Extracted data entries
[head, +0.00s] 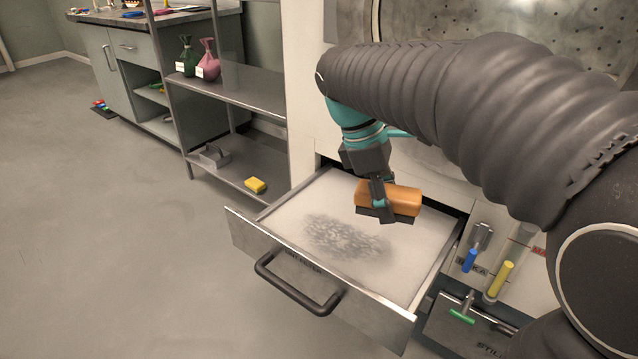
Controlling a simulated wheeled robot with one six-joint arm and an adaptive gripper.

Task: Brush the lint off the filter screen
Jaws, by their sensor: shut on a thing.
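The filter screen (300,208) is a pale flat sheet inside a pulled-out metal drawer (315,300) with a dark bar handle. A patch of grey lint (345,238) lies on the middle of the screen. My gripper (380,205) is shut on a brush (400,198) with an orange-brown wooden back and a dark underside. The brush is over the back right part of the screen, behind and right of the lint. I cannot tell whether its bristles touch the screen.
A metal shelf unit (245,95) stands left of the drawer, with green and pink bags and a yellow block (255,185).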

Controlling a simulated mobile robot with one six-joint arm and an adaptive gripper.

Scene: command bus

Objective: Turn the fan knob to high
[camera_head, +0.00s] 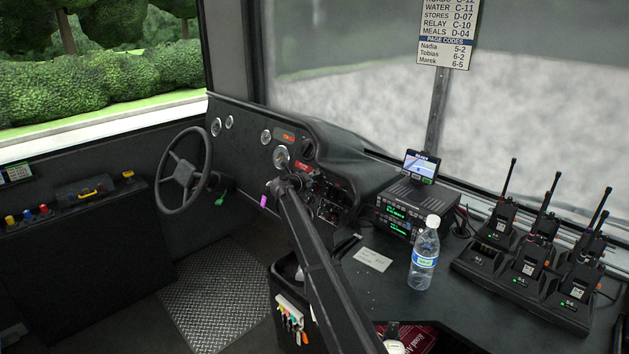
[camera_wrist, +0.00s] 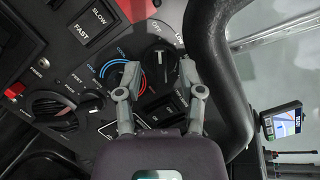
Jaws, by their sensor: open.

## Directive
Look through the entries above and report each line where the string "robot" occurs.

## Task answer
Controlling a simulated wheeled robot with one six-joint arm and an adaptive gripper.
Controlling a simulated mobile robot with one six-joint arm and an adaptive gripper.

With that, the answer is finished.